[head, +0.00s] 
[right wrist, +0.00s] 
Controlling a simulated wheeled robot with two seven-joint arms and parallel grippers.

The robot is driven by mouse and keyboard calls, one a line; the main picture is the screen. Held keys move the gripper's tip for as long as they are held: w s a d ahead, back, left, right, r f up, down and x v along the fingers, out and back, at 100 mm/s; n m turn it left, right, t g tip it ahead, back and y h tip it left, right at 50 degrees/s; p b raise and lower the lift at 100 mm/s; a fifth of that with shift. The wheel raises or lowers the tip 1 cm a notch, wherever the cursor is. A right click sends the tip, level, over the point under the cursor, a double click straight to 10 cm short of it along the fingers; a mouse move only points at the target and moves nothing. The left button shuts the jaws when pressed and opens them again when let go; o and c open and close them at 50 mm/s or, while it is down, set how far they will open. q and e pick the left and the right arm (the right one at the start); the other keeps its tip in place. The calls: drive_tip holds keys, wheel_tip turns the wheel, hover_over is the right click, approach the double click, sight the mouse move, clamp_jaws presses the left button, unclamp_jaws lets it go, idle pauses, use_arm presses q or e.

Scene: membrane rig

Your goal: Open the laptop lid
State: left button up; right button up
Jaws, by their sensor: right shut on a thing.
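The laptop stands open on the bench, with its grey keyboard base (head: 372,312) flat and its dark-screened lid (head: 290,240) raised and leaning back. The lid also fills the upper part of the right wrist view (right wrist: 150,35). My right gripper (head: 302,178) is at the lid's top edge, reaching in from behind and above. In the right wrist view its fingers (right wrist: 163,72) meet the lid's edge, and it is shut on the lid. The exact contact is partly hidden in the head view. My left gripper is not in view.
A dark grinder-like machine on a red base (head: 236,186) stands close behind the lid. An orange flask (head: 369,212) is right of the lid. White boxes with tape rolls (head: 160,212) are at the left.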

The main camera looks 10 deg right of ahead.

Task prompt
Only the number should be given: how many lines of the data contain the word "ahead"?

Final result
2